Richard Hoover (Greg Kinnear) has developed a motivational program ("Refuse To Lose") featuring the nine steps to success; unfortunately, no one is motivated to invest in it. His wife Sheryl (Toni Collette) has supported his endeavors but is running out of strength and patience when it comes to keeping everyone in line. Her gay brother Frank (Steve Carell) has just attempted suicide after being jilted by his lover, fired from his teaching post and passed over for a genius grant. Richard's sex-fiend father (Alan Arkin) has just been kicked out of a posh nursing home for heroin use and, presumably, getting too randy with the female senior citizens. And Richard and Sheryl's teenage son Dwayne (Paul Dano), a Nietzsche fanatic, hates his family and hasn't spoken a word in six months.

And then there's little Olive (Abigail Breslin), a perpetually gushing fountain of optimism who seems oblivious to the misery of those around her. A sweet, sensitive girl of seven, she's focused on becoming a prepubescent beauty queen, even though her body shape, aversion to makeup and lack of pageant savvy would seemingly doom her to last place in any major competition of this sort. But when circumstances lead to her being selected to compete in the "Little Miss Sunshine" contest in California, the family members, not wanting to let her down, all pile into their rusty yellow van and head west.

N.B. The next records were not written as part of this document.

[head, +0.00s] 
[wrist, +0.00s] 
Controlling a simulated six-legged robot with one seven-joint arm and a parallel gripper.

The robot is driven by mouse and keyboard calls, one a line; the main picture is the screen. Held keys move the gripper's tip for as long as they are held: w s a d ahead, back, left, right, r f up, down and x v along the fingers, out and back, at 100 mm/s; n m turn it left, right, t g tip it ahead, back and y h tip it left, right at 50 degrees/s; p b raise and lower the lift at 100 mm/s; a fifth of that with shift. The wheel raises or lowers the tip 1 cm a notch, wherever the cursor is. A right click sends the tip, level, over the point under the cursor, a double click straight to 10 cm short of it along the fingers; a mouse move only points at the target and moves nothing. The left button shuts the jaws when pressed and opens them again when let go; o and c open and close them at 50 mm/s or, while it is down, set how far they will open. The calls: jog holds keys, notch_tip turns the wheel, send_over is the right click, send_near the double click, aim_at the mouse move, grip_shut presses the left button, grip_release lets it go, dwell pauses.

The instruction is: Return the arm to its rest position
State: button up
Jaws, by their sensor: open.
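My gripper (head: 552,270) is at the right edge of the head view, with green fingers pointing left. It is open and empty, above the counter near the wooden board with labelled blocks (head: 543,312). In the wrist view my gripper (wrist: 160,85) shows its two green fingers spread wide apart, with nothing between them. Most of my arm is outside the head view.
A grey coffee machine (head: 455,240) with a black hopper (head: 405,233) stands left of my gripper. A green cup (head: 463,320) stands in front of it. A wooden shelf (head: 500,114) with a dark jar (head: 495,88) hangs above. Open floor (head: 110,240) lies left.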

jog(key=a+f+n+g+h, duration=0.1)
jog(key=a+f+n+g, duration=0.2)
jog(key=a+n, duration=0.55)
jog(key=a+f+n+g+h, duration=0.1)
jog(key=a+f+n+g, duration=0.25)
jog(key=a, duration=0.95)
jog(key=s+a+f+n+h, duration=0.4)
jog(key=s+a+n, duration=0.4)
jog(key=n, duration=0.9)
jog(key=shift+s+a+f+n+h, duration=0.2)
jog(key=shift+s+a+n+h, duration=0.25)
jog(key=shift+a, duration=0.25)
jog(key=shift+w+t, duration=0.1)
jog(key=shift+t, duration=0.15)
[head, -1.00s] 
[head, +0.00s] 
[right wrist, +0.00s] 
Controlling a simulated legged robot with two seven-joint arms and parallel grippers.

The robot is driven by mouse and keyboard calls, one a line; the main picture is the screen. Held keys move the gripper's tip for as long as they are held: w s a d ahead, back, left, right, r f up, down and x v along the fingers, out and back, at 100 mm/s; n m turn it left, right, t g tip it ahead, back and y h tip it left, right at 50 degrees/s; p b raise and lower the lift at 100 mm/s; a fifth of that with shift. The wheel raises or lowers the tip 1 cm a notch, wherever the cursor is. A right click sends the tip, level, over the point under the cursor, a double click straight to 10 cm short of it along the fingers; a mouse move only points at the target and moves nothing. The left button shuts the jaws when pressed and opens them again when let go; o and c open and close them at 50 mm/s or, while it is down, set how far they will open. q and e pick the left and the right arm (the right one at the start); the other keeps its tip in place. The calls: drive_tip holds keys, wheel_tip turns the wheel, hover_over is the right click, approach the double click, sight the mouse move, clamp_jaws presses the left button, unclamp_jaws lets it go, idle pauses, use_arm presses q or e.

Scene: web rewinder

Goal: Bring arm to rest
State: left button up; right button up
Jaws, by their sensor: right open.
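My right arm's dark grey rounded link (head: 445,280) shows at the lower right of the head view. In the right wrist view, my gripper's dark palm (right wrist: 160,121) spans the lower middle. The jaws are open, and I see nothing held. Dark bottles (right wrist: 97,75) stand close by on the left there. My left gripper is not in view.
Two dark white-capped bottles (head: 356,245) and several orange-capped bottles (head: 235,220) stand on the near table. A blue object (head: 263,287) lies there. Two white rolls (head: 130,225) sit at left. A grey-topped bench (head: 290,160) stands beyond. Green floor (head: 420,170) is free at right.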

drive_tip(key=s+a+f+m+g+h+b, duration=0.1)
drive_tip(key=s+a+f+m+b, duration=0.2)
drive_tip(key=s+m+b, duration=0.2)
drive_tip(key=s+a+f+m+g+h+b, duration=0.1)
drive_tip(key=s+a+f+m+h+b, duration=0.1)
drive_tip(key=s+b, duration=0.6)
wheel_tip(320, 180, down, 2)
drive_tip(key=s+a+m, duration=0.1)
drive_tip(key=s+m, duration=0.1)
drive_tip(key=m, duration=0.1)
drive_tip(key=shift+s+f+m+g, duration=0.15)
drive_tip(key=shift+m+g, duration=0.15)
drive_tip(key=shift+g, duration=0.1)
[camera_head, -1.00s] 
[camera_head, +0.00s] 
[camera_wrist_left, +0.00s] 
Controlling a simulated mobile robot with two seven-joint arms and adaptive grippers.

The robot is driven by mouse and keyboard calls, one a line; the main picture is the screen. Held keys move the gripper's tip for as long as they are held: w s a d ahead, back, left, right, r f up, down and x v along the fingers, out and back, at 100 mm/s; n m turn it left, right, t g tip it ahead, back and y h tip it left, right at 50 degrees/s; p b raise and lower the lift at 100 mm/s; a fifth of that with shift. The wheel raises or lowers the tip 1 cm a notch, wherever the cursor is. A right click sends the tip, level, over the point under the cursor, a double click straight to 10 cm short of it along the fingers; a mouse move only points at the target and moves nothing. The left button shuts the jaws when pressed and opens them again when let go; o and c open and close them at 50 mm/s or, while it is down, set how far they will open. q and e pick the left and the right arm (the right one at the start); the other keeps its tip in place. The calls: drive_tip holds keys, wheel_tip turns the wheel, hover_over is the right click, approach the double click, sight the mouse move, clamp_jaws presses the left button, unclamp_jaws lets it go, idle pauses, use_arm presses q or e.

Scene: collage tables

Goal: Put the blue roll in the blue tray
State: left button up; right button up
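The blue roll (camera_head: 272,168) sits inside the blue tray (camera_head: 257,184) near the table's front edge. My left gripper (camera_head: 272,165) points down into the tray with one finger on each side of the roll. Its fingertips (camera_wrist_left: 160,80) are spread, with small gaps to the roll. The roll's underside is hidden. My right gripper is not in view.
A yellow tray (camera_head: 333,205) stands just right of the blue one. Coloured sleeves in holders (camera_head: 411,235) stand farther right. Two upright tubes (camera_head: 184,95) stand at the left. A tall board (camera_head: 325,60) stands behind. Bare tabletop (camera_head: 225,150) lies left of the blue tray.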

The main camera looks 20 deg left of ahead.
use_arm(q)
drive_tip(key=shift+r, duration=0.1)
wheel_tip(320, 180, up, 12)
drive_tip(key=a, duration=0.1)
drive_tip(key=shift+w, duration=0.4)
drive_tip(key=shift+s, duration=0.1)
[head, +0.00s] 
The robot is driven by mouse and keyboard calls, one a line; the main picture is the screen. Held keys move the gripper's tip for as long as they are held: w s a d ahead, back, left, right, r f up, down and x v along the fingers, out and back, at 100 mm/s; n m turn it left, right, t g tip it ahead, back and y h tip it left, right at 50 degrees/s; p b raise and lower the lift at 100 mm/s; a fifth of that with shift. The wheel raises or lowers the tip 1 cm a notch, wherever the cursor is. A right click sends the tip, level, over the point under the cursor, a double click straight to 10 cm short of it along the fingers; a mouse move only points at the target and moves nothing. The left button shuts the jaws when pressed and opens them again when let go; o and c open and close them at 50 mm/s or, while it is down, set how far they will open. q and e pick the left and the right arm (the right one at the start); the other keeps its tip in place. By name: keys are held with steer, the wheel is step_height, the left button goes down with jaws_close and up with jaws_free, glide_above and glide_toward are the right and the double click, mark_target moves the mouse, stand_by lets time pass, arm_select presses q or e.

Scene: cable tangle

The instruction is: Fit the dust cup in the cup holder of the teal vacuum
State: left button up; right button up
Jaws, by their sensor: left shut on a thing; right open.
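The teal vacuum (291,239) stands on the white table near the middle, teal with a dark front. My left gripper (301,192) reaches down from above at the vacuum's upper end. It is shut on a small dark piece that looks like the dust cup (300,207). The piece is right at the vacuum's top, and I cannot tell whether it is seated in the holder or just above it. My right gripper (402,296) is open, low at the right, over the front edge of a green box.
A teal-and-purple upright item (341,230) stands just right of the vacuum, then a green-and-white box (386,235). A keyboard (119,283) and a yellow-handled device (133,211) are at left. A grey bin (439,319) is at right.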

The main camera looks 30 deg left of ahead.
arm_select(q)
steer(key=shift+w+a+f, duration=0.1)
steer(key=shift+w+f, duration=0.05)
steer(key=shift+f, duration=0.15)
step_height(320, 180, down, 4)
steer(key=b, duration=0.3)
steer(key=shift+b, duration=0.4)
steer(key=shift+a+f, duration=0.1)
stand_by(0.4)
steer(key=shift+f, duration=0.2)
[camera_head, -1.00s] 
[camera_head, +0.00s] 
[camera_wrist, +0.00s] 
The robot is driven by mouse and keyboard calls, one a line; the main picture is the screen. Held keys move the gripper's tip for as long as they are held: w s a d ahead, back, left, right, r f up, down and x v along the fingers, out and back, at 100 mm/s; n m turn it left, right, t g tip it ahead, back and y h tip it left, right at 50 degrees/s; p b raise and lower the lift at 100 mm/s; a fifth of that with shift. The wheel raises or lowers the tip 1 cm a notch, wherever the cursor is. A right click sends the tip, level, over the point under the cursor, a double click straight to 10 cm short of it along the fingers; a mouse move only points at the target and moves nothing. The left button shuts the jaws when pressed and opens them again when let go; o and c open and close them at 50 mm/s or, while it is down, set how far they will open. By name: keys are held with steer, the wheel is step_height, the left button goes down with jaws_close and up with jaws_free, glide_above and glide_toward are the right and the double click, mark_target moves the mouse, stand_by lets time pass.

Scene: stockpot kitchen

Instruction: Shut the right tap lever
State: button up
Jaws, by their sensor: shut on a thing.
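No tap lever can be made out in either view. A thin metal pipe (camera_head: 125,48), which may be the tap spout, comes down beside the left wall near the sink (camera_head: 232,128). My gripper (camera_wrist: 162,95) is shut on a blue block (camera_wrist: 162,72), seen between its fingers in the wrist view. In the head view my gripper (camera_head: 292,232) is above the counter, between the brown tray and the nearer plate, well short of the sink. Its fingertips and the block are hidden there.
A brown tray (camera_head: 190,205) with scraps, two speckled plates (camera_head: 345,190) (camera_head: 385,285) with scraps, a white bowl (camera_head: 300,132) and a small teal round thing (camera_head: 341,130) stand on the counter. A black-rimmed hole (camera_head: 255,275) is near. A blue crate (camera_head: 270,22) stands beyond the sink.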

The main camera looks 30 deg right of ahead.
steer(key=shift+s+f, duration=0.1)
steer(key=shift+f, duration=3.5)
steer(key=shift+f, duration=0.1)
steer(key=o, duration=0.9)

Yes, Little Miss Sunshine is yet another road picture about bickering family members, and if that sounds a bit too prefab (or at least a bit too RV), screenwriter Michael Arndt, his dialogue getting the necessary backing by the excellent ensemble cast, manages to adroitly mix up the expected comic shtick with moments of great clarity and insight. Many of the gags are familiar though still reasonably funny: the transport of a corpse, a frantic race to reach the pageant site in time, some business involving smut rags. But the movie's forte rests in the segments in which characters are allowed to relate to themselves, to other family members and to the world surrounding them. Frank, for instance, plainly tells Olive that he tried to kill himself because he was unhappy, but by the end of the film, after it's suggested (this movie respects the audience enough not to spell everything out) that he can learn and draw strength from the nuts around him, even he would admit that the suicide attempt was a mistake. Dwayne, meanwhile, appears to seethe nothing but contempt not only for his family but for society in general (in one amusing scene, forced to choose between listening to his parents argue and listening to George W. Bush spout nonsense on the TV, he decides his folks' fighting is the lesser of two evils). Yet when his mother has an emotional breakdown, he orders (via notepad and pen) Olive to "Go hug Mom."

The movie climaxes as it surely must -- at the "Little Miss Sunshine" competition. Arndt and the husband-and-wife directing team of Jonathan Dayton and Valerie Faris sharpen their claws for this portion, depicting prepubescent beauty pageants as grotesque spectacles in which tiny girls are encouraged by their parents to pose as sexual predators experienced at shaking their butts, lasciviously licking their lips and applying more makeup than even a 60-year-old trollop trying to conceal her age. Without giving too much away, let's just say that Olive's talent act single-handedly upends her rivals' routines while simultaneously exposing the hypocrisy of the whole enterprise. The entire family, in fact, comes together to engage in an act of flagrant punk defiance. Joey Ramone would have been proud.